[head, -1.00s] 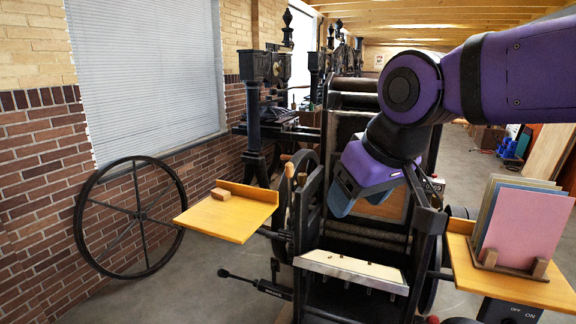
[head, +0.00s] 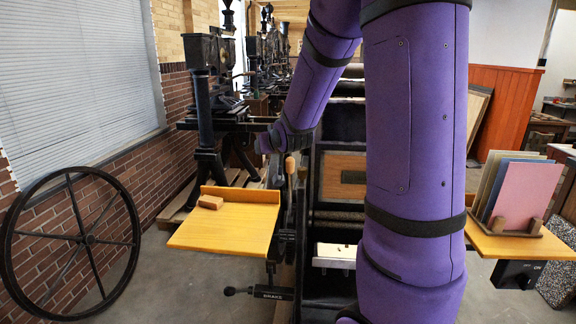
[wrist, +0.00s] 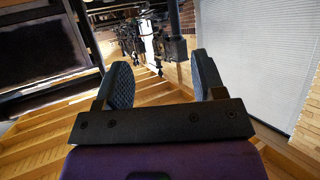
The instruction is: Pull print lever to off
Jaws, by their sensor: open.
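A lever with a tan wooden knob (head: 290,165) stands upright on the left side of the black press in the head view. I see no "print" label on it, so I cannot tell whether it is the print lever. In the wrist view my gripper (wrist: 160,68) is open, with two dark textured pads apart and nothing between them. In the head view my arm reaches down to a wrist just left of and above the knob. The jaws are not clear there, and touching cannot be told. My arm hides much of the press.
A horizontal lever marked BRAKE (head: 272,294) lies low at the front. A wooden shelf (head: 235,228) with a small block (head: 210,202) juts out left. A right-hand shelf (head: 520,249) holds upright cards (head: 525,193) above an OFF/ON box (head: 517,274). A spoked wheel (head: 88,240) leans left.

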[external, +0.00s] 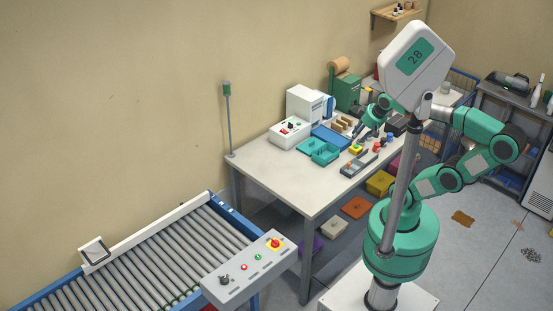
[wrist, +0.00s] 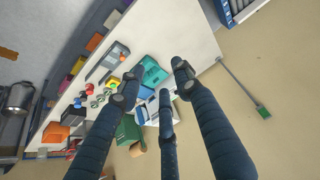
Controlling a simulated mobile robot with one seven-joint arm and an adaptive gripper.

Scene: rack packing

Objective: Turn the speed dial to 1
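A grey control panel (external: 250,268) at the end of the roller conveyor carries a dark knob (external: 224,280) at its left end, likely the speed dial. Its setting and numerals are too small to read. The panel is not clearly seen in the wrist view. My gripper (external: 358,134) is above the workbench, far to the upper right of the panel. In the wrist view my gripper (wrist: 155,85) has its three dark fingers spread apart, with nothing held between them.
The roller conveyor (external: 145,268) runs along the wall at lower left. The white workbench (external: 262,172) holds a white box with controls (external: 290,133), teal trays (external: 325,153) and small coloured items. A thin post with a green top (external: 227,90) rises at the bench's left corner.

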→ **STATED GOAL**: The entries above are to be returned exactly, without their pictures.

→ **ANSWER TO THE PROBLEM**:
[head, -1.00s] 
[head, +0.00s] 
[wrist, +0.00s] 
The instruction is: Pull print lever to off
Jaws, by their sensor: open.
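A lever with a tan wooden knob (head: 290,165) stands upright on the left side of the black press in the head view. I see no "print" label on it, so I cannot tell whether it is the print lever. In the wrist view my gripper (wrist: 160,68) is open, with two dark textured pads apart and nothing between them. In the head view my arm reaches down to a wrist just left of and above the knob. The jaws are not clear there, and touching cannot be told. My arm hides much of the press.
A horizontal lever marked BRAKE (head: 272,294) lies low at the front. A wooden shelf (head: 235,228) with a small block (head: 210,202) juts out left. A right-hand shelf (head: 520,249) holds upright cards (head: 525,193) above an OFF/ON box (head: 517,274). A spoked wheel (head: 88,240) leans left.

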[external, +0.00s] 
[wrist, +0.00s] 
Controlling a simulated mobile robot with one seven-joint arm and an adaptive gripper.

Scene: rack packing

Objective: Turn the speed dial to 1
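A grey control panel (external: 250,268) at the end of the roller conveyor carries a dark knob (external: 224,280) at its left end, likely the speed dial. Its setting and numerals are too small to read. The panel is not clearly seen in the wrist view. My gripper (external: 358,134) is above the workbench, far to the upper right of the panel. In the wrist view my gripper (wrist: 155,85) has its three dark fingers spread apart, with nothing held between them.
The roller conveyor (external: 145,268) runs along the wall at lower left. The white workbench (external: 262,172) holds a white box with controls (external: 290,133), teal trays (external: 325,153) and small coloured items. A thin post with a green top (external: 227,90) rises at the bench's left corner.

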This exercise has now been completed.